2. Suudi Arabistan’da türbe, yatır olmadığı gibi, bu yerleri uğur getirsin, kısmetleri açılsın diye ziyaret edenler; ağaç dallarına bez bağlayarak dilek tutanlar da yokmuş… Çünkü böyle şeyler, cahiliye döneminden kalma gericilik ve putperestlik sayılırmış
3. Cinci hoca ya da medyum gibi sözde şifa dağıttığını söyleyerek halkı aldatan düzenbazlara rastlamak mümkün değilmiş… Çünkü bu davranışlar ağır bir suç sayılırmış ve cezası da ölümmüş
4. Peygamberimize ait olduğu söylenen Sakal-ı Şerif, Hırka-i Şerif gibi ziyaretler de yokmuş… Çünkü böyle ziyaretler gericilik ve şirk (Allah’a ortak koşmak) sayılırmış!
5. Suudi Arabistan’da, nazar boncuğu, at nalı, geyik boynuzu, üzerlik ve muska gibi alametler (simgeler) yasakmış.
6. Nurculuk, Nakşîlik, Fethullahçılık vb. gibi sonradan ortaya çıkan tarikatlar bulunmadığı için; doğal olarak bunların şeyhleri, müritleri, cemaatleri de yokmuş. Çünkü İslamiyet’te mezhepler dışında, tarikatlara yer verilmediği için bunların taşınması ve takılması gericilik ve şirk sayılırmış!
7. Suudi Arabistan’da kız öğrencilerin eğitim gördüğü İmam Hatip Liseleri yokmuş… Çünkü İslamiyet’te kadından imam olmayacağı için, kızların bu okullarda eğitim görmeleri yersiz ve komik karşılanırmış.
8. Suudi Arabistan’da mescit, cami gibi ibadet yerleri bünyesinde dükkan ve marketlerin açılmasına izin verilmezmiş.. Çünkü bunlara izin vermek, dinin ticarete alet edilmesi sayılırmış!

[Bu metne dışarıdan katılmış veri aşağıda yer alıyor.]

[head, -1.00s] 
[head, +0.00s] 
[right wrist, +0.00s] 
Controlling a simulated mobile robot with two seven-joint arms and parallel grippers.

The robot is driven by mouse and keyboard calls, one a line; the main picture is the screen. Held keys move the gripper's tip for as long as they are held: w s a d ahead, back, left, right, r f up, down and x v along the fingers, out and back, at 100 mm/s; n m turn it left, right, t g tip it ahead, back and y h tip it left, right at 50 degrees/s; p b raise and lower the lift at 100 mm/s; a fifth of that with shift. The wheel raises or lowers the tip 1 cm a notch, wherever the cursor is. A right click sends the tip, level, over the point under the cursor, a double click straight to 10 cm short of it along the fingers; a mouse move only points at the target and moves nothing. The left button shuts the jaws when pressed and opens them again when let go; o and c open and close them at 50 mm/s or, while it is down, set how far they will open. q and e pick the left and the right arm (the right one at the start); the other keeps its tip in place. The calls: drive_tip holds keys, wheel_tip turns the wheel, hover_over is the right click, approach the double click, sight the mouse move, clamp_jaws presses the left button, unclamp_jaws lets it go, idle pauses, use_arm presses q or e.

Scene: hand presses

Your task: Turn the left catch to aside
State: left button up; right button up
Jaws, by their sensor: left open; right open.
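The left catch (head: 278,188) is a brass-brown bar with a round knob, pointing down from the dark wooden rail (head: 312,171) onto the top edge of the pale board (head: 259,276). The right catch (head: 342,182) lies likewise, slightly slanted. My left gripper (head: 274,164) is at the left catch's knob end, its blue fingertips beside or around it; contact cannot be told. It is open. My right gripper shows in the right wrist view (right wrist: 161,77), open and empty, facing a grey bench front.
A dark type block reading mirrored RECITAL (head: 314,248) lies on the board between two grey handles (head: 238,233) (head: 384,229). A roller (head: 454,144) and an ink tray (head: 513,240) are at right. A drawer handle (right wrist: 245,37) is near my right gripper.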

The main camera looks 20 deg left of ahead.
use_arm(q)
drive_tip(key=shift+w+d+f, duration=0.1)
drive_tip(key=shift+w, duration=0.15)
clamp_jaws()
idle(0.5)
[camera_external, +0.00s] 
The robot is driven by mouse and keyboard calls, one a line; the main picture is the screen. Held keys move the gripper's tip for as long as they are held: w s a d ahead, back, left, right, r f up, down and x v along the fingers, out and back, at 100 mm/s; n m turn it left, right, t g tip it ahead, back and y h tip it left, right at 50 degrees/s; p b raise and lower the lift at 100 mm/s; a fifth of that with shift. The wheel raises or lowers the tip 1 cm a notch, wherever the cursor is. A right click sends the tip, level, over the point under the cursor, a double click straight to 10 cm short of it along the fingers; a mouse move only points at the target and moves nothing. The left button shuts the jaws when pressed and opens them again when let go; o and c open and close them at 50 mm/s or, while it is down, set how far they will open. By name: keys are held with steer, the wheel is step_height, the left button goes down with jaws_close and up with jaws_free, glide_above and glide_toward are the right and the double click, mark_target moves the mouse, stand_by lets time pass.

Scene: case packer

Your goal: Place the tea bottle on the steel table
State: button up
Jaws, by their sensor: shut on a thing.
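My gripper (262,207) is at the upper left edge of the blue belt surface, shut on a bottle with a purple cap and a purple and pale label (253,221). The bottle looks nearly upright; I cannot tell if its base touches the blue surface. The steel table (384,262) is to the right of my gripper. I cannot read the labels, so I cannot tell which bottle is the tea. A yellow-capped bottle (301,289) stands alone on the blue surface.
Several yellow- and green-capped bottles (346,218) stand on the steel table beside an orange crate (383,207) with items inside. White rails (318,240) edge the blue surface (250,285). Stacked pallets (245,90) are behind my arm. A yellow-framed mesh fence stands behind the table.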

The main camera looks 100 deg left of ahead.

Şeriatın katı kuralları ile yönetilen monarşik bir krallıkta uygulanan kimi yasaklar ve gerekçeleri yanında bu tür bizde olmayan uygulamalar da bulunmaktadır. Yukarıdaki sekiz maddedeki dinde yeri olmayan olaylara bakınca, Acaba Atatürk’ün Devrim Yasaları’nı Suudi Arabistan’a mı ihraç ettik, diye düşünebiliriz.
Bunları sizlere anlatığım için Suudi Arabistan’ı sizlere övdüğümü algılamayın lütfen.
“Halkın azını aldatabilirsiniz,
Her zaman.
Halkın çoğunu aldatabilirsiniz
Zaman zaman.
Ama halkın tümünü
Hiçbir zaman.
Hiçbir zaman…”
Laiklik gitti mi demokrasi, insan hakları da gider. İslâm ülkelerine bir bakın, hangisinde demokrasi var, hangisinde kişi fikrini, düşüncesini rahatlıkla söyleyebiliyor.
Çağdaş bilim ve kültürden, laiklikten uzaklaşan toplumlar da, asla çağdaş dünyada yerini alamaz.
Ne zaman ki, laiklik gitmeye başlayınca, bize diyecekler, “Batı Kültürü laiklikle yoğurulmuş, biz laik olmayan bir ülkeyi asla içimize alamayız
Laik olmayan, laik düşünmeyen toplum, asla yaratıcı olamaz, çağdaş uygarlığa da uyamaz. Unutmayalım ki, Gazi Mustafa Kemal Atatürk’ün dediği gibi, “Hayatta En Hakiki Mürşit İlimdir”. Bilimin yol göstericiliğinden, bilimsel düşünceden sapmadan, laiklikten ödün vermeden çağdaş uygarlık rotasına uymamız gerekir. Aksi halde sonuç kaos ve hüsrandır.